Guaranteed it’s a few weeks or months. Nothing is that complicated. Especially if it runs on windows 3.11.


I find it heartwarming that you've never seen software more complicated than a few months of work. I wonder what you typed that message on.


Again, what insanely sophisticated system could possibly be running on 3.11? Identify the inputs and outputs and go from there. It’s probably a driver. Or something that operates an antique piece of hardware. Dig into the binary protocol. Pen test the heck out of it. Reverse engineering is not hard.

I’ve done some wild shit in my day. Gotta think outside the box and go to first principles. If it looks like a duck, quacks like a duck and walks like a duck it’s a duck. You can replace things pretty easily when you identify the perimeter of a piece of software.

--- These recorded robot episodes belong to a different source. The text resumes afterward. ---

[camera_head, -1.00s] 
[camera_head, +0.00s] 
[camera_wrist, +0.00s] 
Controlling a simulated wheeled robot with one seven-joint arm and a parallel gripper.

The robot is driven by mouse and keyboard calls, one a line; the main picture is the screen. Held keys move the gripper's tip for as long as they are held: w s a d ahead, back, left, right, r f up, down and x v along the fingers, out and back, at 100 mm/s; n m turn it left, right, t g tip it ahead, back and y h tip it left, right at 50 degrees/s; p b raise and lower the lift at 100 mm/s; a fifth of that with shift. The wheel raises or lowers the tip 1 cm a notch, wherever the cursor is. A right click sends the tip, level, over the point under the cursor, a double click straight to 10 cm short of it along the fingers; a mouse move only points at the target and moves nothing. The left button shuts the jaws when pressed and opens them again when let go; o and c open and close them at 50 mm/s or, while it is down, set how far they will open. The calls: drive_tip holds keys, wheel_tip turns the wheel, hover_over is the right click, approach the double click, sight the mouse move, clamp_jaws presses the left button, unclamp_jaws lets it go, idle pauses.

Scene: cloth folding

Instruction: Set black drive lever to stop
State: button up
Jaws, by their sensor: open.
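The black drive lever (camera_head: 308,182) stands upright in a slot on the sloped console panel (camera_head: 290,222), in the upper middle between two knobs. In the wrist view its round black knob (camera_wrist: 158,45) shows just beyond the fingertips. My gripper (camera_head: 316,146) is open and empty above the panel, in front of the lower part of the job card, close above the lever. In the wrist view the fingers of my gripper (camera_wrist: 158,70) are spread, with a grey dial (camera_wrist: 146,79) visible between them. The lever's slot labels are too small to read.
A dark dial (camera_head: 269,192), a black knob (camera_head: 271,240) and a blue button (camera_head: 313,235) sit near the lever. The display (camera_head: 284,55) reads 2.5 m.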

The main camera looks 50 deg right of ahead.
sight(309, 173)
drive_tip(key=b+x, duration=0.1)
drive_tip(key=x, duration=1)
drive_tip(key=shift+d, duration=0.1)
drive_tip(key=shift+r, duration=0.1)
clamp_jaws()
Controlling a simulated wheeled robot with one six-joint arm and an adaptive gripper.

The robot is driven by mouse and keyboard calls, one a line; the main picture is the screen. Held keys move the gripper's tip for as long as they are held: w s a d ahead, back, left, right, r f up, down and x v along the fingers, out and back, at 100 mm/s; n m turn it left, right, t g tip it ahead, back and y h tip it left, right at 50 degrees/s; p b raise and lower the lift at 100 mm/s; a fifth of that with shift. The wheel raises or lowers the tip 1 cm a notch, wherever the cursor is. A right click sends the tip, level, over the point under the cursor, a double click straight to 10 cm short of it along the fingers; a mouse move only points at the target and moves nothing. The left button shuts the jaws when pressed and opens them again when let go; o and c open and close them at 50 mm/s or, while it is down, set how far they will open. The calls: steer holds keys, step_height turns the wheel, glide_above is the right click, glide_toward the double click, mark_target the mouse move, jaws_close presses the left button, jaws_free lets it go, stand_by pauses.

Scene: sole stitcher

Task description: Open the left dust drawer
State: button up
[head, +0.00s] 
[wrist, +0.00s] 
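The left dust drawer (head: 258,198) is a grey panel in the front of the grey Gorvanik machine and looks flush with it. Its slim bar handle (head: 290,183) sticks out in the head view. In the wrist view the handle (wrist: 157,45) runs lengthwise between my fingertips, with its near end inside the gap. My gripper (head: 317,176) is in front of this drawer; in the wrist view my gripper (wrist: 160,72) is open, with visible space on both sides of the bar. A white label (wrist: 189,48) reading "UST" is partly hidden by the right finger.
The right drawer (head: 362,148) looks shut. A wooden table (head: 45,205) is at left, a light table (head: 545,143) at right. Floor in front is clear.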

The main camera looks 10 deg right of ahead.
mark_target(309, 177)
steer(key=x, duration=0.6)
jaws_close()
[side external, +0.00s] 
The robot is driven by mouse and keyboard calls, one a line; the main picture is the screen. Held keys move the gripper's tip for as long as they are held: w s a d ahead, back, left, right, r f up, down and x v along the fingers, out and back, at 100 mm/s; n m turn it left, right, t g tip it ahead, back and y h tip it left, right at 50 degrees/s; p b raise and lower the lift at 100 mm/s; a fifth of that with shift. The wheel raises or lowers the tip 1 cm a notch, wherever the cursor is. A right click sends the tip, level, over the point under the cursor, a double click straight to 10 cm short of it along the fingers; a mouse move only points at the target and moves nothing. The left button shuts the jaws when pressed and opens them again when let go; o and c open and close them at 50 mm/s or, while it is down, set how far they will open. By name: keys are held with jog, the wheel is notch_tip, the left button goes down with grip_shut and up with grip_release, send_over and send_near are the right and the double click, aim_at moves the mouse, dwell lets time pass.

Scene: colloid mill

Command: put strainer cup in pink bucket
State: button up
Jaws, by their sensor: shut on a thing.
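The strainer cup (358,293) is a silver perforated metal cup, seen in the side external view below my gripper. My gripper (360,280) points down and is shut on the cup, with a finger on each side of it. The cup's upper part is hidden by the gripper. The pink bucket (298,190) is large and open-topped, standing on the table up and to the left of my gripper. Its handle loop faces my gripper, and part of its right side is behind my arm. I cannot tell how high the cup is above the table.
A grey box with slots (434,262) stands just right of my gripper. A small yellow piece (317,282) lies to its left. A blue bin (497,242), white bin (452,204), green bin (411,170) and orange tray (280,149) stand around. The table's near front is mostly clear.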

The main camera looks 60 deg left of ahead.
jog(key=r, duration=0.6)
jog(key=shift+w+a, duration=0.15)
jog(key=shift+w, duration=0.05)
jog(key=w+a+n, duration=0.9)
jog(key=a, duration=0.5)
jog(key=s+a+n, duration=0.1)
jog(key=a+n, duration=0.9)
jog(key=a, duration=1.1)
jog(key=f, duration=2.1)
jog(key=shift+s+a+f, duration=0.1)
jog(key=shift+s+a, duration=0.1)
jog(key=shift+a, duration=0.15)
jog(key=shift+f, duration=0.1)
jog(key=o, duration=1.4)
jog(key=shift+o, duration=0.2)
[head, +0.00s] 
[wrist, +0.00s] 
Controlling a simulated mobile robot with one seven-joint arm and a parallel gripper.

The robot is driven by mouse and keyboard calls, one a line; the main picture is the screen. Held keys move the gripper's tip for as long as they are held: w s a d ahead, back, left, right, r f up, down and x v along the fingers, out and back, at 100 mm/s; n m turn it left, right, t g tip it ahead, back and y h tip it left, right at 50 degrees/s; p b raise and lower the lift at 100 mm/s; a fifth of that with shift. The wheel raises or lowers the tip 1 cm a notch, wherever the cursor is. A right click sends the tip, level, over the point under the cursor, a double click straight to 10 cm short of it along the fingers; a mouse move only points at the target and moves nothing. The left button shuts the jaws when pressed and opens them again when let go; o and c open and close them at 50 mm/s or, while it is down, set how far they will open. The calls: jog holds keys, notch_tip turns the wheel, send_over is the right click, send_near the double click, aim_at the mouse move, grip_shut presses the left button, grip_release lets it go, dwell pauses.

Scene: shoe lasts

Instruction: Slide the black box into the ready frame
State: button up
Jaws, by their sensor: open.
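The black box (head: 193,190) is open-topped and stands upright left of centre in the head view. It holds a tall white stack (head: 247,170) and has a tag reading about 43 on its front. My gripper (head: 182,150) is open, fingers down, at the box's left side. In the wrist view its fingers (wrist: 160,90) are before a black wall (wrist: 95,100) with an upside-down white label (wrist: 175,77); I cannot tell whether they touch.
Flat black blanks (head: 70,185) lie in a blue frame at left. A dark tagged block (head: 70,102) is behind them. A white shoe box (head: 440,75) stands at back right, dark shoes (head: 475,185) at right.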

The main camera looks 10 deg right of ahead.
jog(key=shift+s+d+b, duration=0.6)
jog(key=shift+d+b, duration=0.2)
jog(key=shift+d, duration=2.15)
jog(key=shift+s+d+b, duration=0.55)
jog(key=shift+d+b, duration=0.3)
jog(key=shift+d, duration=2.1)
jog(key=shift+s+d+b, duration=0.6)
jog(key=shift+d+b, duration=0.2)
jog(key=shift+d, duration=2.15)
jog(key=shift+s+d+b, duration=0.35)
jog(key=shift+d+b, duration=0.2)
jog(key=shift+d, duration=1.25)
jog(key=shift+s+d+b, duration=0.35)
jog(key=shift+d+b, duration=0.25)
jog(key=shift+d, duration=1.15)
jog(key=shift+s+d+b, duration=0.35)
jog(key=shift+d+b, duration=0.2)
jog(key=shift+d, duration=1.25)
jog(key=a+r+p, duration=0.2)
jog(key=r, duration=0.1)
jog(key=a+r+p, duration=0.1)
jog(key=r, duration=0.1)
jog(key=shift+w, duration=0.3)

These days we have pretty powerful decompilers too. I’d posit I could replace this tech for the same cost of one year of whoever they are hiring for this to perpetuate the antiquated crap.


In general there is no real reason why a software running on Windows 3.11 could not contain 100 years of development time. What seems less likely is that the majority of that code would be highly hardware or system specific and would require porting to a modern platform. But as we do not really have any idea what kind of system we are talking about, it is hard to speculate.


If you think that "Identify the inputs and outputs and reverse engineer it which isn't hard" is all that's needed to re-create some bespoke piece of software then I hope you will never-ever have the chance to put this in to practice for this sort of safety-critical stuff.

"Oh yes, we missed that one output that only happens under these specific conditions and now the train crashed – oops!"


that software is certified and tested to work with those trains...do you know what it takes to test and get certified?


Terrible attitude.

“Hey, our software works and is certified but it’s ancient and no one knows how to maintain it. If was written 30 years ago on a version of windows that doesn’t even support the internet. We need to upgrade and recertify”. This is an easy argument.


"These trains have been working fine for 32 years, after we ironed out some bugs with the software in the first six months of use. We absolutely don't want to have trains failing, as it's very disruptive for passengers, so let's keep the existing software working for a few more years. The trains will be scrapped in 2030 anyway."